* RAW RECORDS
<<<<

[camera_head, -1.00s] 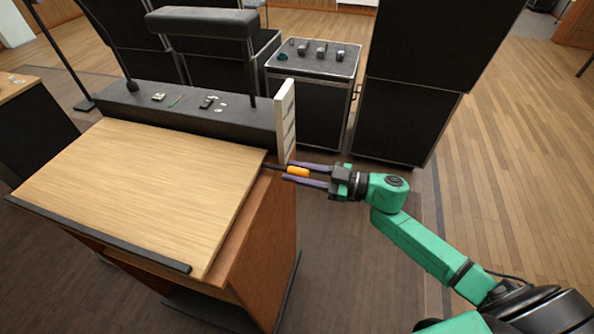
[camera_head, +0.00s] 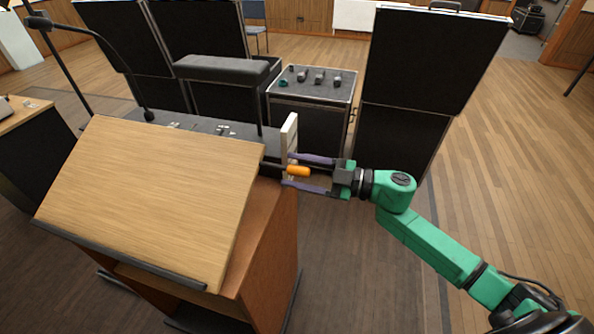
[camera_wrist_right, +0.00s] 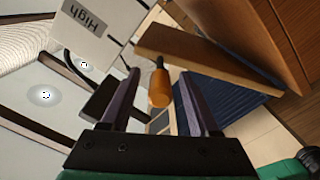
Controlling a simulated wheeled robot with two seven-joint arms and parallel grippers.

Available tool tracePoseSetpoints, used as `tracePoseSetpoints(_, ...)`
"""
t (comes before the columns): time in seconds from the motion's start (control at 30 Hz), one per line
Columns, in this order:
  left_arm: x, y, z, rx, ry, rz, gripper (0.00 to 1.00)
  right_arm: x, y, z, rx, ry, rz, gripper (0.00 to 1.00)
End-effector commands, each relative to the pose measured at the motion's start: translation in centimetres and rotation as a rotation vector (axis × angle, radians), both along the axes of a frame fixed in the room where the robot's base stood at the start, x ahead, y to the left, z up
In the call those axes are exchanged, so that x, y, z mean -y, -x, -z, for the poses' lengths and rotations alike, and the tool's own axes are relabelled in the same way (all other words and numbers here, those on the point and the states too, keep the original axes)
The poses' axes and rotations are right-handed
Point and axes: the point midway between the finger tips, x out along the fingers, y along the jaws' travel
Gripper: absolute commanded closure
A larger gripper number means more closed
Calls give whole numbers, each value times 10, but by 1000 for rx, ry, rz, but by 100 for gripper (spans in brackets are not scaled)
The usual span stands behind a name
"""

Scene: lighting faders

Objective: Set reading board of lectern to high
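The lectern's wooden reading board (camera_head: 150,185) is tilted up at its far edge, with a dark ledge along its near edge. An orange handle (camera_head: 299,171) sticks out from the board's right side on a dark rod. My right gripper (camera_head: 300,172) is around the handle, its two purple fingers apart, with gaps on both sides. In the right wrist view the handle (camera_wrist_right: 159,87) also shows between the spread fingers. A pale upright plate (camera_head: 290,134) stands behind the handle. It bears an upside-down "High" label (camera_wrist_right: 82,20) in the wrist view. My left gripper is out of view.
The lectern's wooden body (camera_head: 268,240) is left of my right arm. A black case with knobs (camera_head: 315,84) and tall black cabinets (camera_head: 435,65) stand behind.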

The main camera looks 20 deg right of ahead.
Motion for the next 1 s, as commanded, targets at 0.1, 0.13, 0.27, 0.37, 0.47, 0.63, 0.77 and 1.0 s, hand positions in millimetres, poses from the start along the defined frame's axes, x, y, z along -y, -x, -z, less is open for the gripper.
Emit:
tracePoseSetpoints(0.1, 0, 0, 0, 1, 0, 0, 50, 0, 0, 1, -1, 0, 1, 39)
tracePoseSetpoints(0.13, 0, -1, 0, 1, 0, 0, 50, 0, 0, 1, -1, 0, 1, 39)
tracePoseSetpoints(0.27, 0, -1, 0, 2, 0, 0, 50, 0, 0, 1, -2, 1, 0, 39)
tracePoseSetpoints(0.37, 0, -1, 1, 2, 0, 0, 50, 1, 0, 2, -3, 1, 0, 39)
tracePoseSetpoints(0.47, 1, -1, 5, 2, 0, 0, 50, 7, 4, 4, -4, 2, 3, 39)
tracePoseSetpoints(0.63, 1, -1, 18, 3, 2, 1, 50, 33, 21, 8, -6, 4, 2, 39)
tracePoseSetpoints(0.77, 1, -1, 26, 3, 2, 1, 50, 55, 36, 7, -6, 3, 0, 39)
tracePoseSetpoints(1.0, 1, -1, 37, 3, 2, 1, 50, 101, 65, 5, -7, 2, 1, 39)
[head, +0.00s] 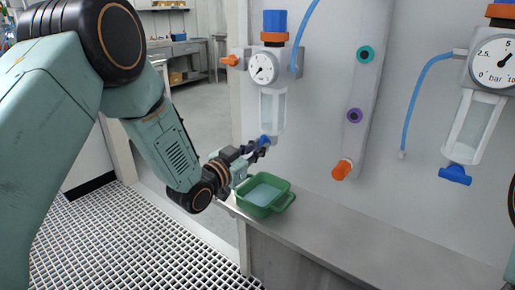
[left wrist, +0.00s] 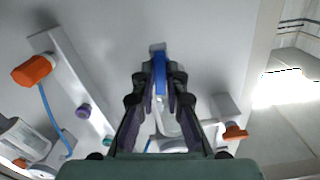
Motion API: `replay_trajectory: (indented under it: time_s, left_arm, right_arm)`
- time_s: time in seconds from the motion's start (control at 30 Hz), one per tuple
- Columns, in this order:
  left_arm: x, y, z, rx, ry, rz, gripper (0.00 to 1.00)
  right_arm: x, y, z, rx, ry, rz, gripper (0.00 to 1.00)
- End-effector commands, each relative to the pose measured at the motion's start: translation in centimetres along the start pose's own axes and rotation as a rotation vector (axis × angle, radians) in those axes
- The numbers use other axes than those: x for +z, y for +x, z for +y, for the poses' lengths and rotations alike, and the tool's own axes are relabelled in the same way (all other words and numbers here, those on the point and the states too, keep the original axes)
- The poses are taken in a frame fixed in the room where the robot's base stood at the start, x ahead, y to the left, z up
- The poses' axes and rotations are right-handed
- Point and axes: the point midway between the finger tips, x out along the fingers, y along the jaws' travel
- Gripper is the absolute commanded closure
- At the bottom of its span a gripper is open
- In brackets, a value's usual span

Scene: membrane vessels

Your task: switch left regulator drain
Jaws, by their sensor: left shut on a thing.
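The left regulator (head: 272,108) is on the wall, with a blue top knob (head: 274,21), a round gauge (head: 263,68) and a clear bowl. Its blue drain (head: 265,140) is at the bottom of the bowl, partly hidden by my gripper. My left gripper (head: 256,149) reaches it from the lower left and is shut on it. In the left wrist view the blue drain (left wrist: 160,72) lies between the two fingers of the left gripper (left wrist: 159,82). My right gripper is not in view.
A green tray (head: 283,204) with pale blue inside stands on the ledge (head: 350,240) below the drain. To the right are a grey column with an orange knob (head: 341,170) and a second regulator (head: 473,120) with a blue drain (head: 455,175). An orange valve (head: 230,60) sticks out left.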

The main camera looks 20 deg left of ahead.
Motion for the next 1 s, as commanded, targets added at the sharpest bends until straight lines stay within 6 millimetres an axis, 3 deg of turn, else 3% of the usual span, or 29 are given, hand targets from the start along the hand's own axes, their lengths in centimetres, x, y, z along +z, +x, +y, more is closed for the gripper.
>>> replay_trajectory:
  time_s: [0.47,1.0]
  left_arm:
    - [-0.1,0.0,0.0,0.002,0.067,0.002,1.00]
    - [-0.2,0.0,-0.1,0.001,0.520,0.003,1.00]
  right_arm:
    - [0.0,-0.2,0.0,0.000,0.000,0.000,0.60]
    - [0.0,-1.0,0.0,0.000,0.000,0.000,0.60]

>>>>

* GIVEN TASK
Output, from the data above, the lines from the line with "In the call" to the line with "The main camera looks 20 deg right of ahead." exactly as they stand, both ends included and nothing else.

* RESPONSE TO THE TASK
In the call those axes are exchanged, so that x, y, z mean -y, -x, -z, for the poses' lengths and rotations alike, and the tool's own axes are relabelled in the same way (all other words and numbers here, those on the point and the states too, keep the original axes)
The poses' axes and rotations are right-handed
Point and axes: the point midway between the finger tips, x out along the fingers, y along the jaws' travel
Gripper: absolute commanded closure
A larger gripper number means more closed
Calls give whole numbers, each value times 10, but by 1000 for rx, ry, rz, but by 100 for gripper (spans in brackets are not scaled)
The usual span stands behind a name
"""

Scene: lighting faders

Objective: Set reading board of lectern to high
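The lectern's wooden reading board (camera_head: 150,185) is tilted up at its far edge, with a dark ledge along its near edge. An orange handle (camera_head: 299,171) sticks out from the board's right side on a dark rod. My right gripper (camera_head: 300,172) is around the handle, its two purple fingers apart, with gaps on both sides. In the right wrist view the handle (camera_wrist_right: 159,87) also shows between the spread fingers. A pale upright plate (camera_head: 290,134) stands behind the handle. It bears an upside-down "High" label (camera_wrist_right: 82,20) in the wrist view. My left gripper is out of view.
The lectern's wooden body (camera_head: 268,240) is left of my right arm. A black case with knobs (camera_head: 315,84) and tall black cabinets (camera_head: 435,65) stand behind.

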The main camera looks 20 deg right of ahead.

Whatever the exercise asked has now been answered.